Could 'The Internet of Things' Be The Greatest Threat To Human Freedom Ever?

from 'A Simple Explanation Of The Internet Of Things' by in Forbes

 
The Internet of Things has become an umbrella term for what appliance, transportation and construction businesses hope will be the future for what they sell - an Internet-connected network of sensors and intercommunicating devices in our homes, our offices, our cars and public spaces that, while they may feed data to us, do so more widely to databases and algorithms that will monitor and increasingly manage our days.
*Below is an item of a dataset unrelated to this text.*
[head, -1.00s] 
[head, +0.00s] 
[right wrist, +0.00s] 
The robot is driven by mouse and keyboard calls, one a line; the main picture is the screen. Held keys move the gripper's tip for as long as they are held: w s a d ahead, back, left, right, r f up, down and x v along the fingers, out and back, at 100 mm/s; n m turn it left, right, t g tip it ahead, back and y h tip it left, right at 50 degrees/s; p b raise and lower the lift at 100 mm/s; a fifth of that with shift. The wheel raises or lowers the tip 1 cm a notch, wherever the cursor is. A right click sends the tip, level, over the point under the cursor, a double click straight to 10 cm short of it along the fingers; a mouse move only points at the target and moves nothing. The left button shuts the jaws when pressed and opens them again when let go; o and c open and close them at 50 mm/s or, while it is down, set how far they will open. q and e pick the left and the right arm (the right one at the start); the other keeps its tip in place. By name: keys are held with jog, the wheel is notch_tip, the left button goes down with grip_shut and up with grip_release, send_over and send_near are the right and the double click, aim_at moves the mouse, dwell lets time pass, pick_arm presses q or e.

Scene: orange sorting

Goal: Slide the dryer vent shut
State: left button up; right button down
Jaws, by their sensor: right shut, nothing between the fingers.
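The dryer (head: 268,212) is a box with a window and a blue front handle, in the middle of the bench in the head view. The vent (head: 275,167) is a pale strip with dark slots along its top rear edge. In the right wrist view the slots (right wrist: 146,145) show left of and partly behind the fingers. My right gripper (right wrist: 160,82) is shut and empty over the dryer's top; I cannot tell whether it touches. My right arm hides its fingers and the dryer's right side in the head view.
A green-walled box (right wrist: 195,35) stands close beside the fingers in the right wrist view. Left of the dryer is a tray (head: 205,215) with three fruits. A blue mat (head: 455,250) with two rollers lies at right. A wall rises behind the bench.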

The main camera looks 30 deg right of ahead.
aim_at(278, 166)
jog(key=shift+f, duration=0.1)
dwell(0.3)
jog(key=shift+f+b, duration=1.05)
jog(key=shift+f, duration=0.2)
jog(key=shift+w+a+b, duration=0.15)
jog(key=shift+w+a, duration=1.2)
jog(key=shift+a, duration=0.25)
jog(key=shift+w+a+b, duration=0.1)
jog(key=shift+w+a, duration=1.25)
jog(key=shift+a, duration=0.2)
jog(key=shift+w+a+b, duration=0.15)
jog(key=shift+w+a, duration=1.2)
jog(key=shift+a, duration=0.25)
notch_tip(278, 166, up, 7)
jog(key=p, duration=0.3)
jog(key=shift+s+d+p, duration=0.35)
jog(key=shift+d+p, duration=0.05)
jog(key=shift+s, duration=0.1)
The driverless car constantly connected to the Cloud; fridge, washing, heating and other household devices that will soon sense and inform via networks; the audio-video technology, fixed and mobile, that is already connected via the Web to browsers, Netflix, Internet radio providers and others who monitor our ongoing activity and preferences; and the third party monitoring of home security systems that soon will extend inside our doors and windows to cover full household operations, these are just a few of the ways that our daily lives will service what Jennifer Cobbe of the New York Review of Books NYR Daily calls 'surveillance capitalism'.
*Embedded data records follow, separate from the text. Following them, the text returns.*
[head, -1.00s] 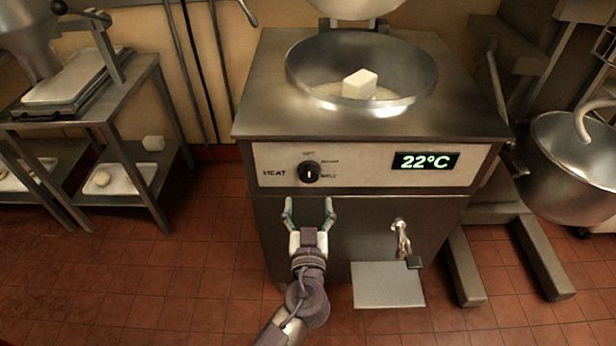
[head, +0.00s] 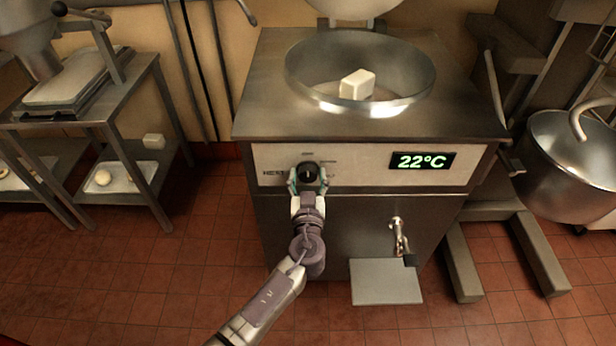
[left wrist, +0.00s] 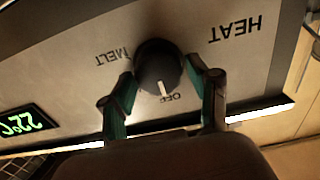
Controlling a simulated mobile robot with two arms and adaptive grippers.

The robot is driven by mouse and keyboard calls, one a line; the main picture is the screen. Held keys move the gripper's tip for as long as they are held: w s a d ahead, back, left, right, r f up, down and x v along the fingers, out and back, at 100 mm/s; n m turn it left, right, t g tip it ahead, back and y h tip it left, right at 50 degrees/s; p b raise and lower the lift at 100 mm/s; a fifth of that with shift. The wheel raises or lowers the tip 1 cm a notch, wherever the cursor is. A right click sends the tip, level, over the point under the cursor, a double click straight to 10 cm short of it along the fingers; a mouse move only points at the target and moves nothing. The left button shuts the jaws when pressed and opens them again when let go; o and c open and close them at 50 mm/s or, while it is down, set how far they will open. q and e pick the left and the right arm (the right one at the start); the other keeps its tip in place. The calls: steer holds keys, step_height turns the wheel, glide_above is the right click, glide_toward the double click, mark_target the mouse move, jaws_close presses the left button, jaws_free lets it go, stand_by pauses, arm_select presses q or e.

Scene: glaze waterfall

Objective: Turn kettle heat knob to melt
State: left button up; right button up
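The black heat knob (head: 308,170) is on the pale front panel (head: 360,181) of the steel kettle (head: 480,115). In the left wrist view, which is upside down, the knob (left wrist: 157,66) has a white mark pointing at OFF; MELT is printed beside it. My left gripper (head: 308,184) is at the panel, with its fingers apart on either side of the knob. In the left wrist view the gripper (left wrist: 160,80) straddles the knob; whether both fingertips touch it I cannot tell. My right gripper is not in view.
The green display (head: 421,161) reads 22°C. A white block (head: 357,84) sits in the kettle bowl (head: 415,75). A tap (head: 400,237) is below the panel, above a steel plate (head: 386,282). A mixing bowl (head: 570,165) stands right, a steel table (head: 140,72) left.

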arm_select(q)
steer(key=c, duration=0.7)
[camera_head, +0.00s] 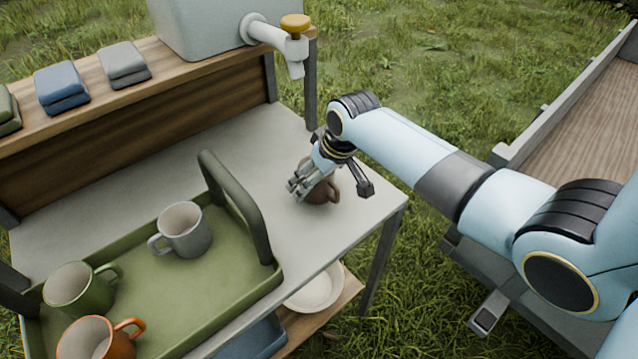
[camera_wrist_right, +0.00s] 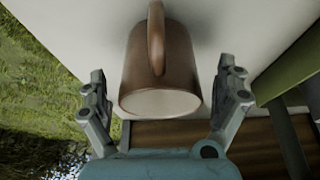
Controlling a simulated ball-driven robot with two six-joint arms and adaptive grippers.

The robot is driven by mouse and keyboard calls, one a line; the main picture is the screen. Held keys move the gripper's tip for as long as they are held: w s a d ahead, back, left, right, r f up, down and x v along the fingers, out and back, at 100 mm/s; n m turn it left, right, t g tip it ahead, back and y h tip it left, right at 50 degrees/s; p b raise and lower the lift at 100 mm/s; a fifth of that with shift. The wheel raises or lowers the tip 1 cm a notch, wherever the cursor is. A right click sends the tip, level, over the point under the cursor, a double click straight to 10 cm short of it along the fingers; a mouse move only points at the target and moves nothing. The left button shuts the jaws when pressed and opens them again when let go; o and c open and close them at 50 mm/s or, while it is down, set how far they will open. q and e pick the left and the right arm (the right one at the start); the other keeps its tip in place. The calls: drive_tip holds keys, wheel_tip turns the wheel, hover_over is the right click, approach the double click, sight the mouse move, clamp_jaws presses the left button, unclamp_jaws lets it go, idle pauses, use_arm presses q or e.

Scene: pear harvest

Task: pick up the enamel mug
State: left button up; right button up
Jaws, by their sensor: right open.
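A brown mug (camera_head: 322,190) stands near the right end of the grey table, partly hidden behind my right gripper (camera_head: 304,186). In the right wrist view the brown mug (camera_wrist_right: 170,62) lies between the two fingers of my right gripper (camera_wrist_right: 163,80), with its rim toward the palm and its handle facing the camera. The fingers are open, one on each side, with gaps to the mug's walls. A grey mug (camera_head: 184,232), a green mug (camera_head: 75,290) and an orange mug (camera_head: 92,342) stand in the green tray. My left gripper is not in view.
The green tray (camera_head: 235,270) has a raised dark handle (camera_head: 240,205) left of the brown mug. A water container (camera_head: 200,25) with a tap (camera_head: 285,45) and folded cloths (camera_head: 62,86) are on the shelf behind. A white bowl (camera_head: 318,290) sits below the tabletop.

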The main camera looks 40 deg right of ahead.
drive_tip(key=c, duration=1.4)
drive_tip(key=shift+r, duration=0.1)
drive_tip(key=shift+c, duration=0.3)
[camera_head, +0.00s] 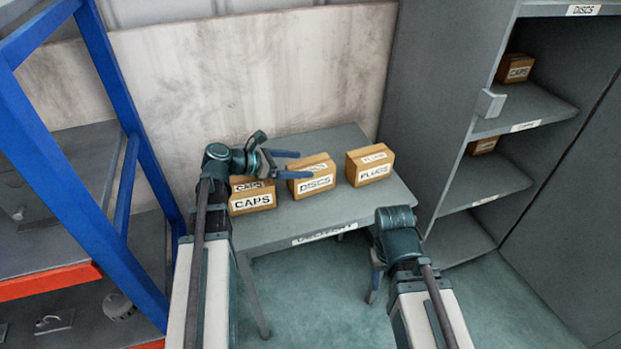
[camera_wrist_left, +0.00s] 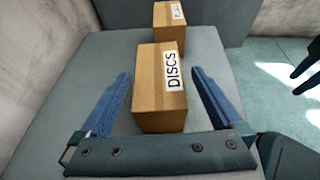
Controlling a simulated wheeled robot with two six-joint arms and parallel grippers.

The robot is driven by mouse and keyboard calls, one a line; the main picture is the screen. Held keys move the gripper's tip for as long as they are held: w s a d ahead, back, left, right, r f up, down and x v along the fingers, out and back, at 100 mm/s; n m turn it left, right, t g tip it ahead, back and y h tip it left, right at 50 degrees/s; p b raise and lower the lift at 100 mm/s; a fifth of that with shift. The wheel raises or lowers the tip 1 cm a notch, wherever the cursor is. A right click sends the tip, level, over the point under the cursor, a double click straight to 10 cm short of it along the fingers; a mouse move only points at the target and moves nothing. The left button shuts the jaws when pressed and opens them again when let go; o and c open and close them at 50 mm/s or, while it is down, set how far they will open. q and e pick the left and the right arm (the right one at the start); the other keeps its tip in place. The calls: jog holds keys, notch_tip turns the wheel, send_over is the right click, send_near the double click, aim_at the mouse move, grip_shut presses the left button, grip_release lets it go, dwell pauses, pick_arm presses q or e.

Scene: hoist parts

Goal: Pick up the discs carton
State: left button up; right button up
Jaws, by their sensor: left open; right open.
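The discs carton (camera_head: 314,181) is a brown box with a white DISCS label, standing between two other cartons on the grey table (camera_head: 292,225). In the left wrist view the discs carton (camera_wrist_left: 158,90) lies between the two blue fingers of my left gripper (camera_wrist_left: 160,92), with a gap on each side. In the head view my left gripper (camera_head: 287,164) is open at the discs carton's left side, its fingers pointing right. My right gripper (camera_head: 374,282) is low in front of the table, away from the cartons; its fingers are partly hidden by its wrist.
The caps carton (camera_head: 252,201) stands left of the discs carton, partly under my left arm. The plugs carton (camera_head: 370,165) stands to its right. A grey shelf unit (camera_head: 468,182) with small boxes is at the right. A blue-framed rack (camera_head: 112,120) stands at the left.

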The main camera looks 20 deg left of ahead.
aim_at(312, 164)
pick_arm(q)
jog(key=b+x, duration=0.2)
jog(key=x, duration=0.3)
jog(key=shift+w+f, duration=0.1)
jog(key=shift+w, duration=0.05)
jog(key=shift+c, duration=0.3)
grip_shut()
A few years back a US robotics engineer, Daniel H. Wilson, authored the novel 'Robopocalypse' in which, in the not-too-distant future at a moment no-one will notice, the dazzling technology that will run our world will unite and turn against us through the agency of a powerful artificial intelligence (AI) who uses the interconnectedness of all things to attempt to dominate and exterminate humans. The book is a useful catalogue of how artifacts connected to the Cloud can be used to take over society.  

While the nature and capabilities of future AI is speculative, what we may safely guess is that humans in competing national intelligence agencies are already working on how to use the Internet of Things to cripple their antagonists. The current huge Chinese commercial data thievery and Russian online offshore disinformation campaigns are only a glimpse of what could be to in store for us if we don't strongly resist now rampant surveillance capitalism through our viewing and buying decisions, and, via both the ballot box and the courts, the already widespread but often illegal online personal and social intelligence gathering  of government security agencies like the US CIA.  

In 2014 David Ignatius, a distinguished Washington Post columnist and long-time student of the CIA, published 'The Director', a novel focusing in detail on the illegalities that have long characterized that agency's global endeavours and which had recently been given some air by both Wikileaks and an internal whistle blower. Four years later we can assume nothing has really changed other than the tools and options have got better, and will soon, thanks to the Internet of Things, be much more so.